### Exercise
Reproduce the lines exactly, beginning with the line that has "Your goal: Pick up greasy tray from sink" and ending with the line that has "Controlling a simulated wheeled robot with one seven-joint". Images are left out.

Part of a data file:
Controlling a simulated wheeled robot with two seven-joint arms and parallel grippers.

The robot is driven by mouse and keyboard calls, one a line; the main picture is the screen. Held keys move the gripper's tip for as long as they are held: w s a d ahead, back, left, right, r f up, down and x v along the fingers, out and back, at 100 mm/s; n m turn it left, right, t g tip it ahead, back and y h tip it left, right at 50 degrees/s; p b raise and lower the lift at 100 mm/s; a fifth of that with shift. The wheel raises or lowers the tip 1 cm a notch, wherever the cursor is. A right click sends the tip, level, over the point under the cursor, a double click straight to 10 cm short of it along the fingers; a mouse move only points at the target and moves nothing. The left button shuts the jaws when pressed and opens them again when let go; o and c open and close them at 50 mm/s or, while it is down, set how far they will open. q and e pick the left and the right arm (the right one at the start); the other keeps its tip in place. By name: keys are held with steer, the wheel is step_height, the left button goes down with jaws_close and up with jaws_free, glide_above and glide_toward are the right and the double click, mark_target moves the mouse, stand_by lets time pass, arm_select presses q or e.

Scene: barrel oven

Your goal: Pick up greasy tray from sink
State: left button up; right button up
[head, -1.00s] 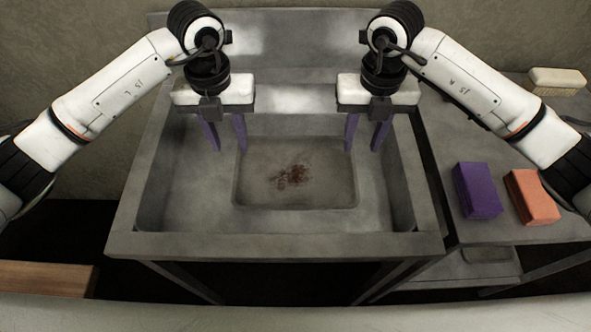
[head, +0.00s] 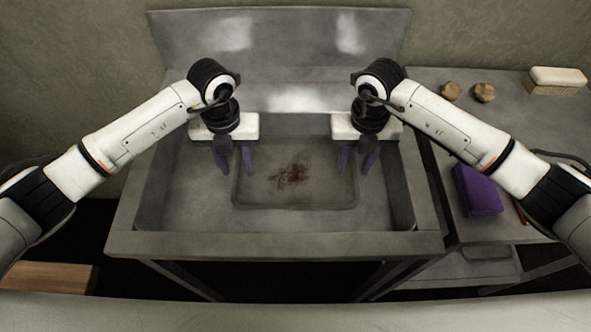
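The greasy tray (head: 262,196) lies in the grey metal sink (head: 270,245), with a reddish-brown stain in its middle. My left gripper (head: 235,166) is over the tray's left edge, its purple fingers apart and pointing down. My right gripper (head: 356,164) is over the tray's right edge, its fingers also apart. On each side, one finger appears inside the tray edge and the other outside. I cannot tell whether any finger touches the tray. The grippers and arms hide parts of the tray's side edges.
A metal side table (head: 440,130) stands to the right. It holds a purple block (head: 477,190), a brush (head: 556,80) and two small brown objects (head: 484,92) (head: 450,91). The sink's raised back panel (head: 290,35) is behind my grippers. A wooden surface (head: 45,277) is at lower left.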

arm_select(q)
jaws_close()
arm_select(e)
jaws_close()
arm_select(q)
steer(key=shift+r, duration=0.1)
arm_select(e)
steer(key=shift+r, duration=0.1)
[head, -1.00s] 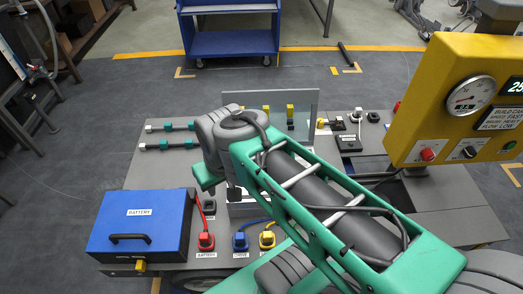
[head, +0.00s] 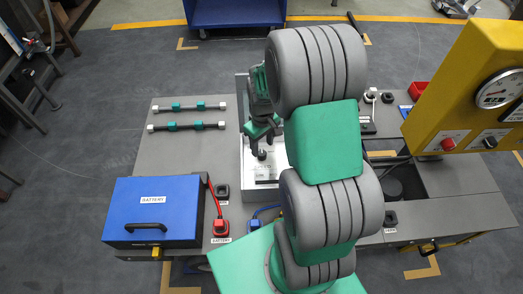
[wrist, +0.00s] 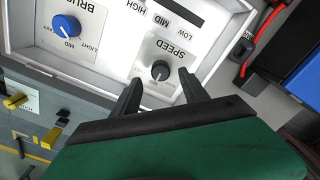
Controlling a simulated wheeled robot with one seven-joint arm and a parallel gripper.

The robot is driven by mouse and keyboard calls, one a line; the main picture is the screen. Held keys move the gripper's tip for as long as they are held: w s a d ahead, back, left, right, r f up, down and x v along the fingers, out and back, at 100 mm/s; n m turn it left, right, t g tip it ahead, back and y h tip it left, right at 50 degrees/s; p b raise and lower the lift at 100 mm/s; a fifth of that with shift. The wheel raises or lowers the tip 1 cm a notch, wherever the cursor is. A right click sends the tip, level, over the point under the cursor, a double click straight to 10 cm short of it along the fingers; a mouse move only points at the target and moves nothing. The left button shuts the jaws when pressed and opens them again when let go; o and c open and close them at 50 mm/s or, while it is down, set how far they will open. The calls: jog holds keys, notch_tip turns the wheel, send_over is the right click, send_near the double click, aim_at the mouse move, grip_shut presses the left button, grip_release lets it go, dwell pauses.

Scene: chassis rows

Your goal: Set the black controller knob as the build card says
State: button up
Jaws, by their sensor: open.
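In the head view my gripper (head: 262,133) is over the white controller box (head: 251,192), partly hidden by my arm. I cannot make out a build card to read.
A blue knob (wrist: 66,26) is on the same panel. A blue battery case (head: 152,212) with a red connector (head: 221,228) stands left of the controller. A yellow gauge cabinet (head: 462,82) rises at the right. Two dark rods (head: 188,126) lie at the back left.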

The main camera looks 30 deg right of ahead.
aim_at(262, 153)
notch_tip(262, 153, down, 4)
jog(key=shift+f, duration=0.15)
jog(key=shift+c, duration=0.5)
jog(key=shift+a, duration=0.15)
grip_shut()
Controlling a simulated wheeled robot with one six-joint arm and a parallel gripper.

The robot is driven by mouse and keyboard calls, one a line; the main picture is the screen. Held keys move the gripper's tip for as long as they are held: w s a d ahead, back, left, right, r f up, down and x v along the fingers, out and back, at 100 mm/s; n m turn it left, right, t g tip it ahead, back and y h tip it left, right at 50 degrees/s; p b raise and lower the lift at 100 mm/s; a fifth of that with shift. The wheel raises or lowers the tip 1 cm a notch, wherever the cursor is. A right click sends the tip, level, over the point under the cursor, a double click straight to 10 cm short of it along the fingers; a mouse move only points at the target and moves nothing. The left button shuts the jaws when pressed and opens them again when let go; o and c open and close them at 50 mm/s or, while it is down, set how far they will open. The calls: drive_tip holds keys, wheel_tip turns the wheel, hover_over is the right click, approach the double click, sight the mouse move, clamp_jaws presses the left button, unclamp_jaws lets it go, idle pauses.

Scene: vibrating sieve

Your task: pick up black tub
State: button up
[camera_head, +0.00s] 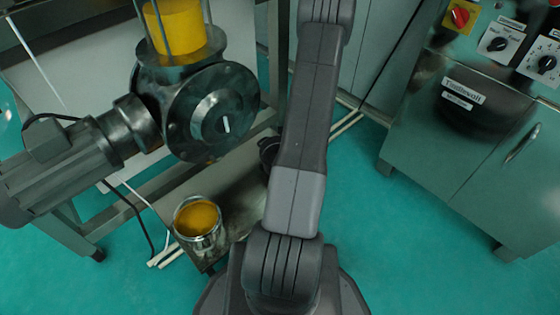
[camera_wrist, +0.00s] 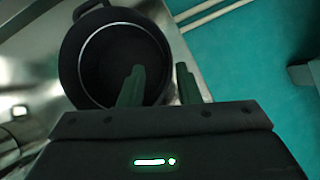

### Worked answer
Your goal: Pick up greasy tray from sink
State: left button up; right button up
[head, -1.00s] 
[head, +0.00s] 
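The greasy tray (head: 262,196) lies in the grey metal sink (head: 270,245), with a reddish-brown stain in its middle. My left gripper (head: 235,166) is over the tray's left edge, its purple fingers apart and pointing down. My right gripper (head: 356,164) is over the tray's right edge, its fingers also apart. On each side, one finger appears inside the tray edge and the other outside. I cannot tell whether any finger touches the tray. The grippers and arms hide parts of the tray's side edges.
A metal side table (head: 440,130) stands to the right. It holds a purple block (head: 477,190), a brush (head: 556,80) and two small brown objects (head: 484,92) (head: 450,91). The sink's raised back panel (head: 290,35) is behind my grippers. A wooden surface (head: 45,277) is at lower left.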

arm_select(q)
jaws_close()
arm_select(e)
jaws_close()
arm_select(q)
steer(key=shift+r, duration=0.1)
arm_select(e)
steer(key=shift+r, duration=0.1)
[head, -1.00s] 
[head, +0.00s] 
[wrist, +0.00s] 
Controlling a simulated wheeled robot with one seven-joint arm and a parallel gripper.

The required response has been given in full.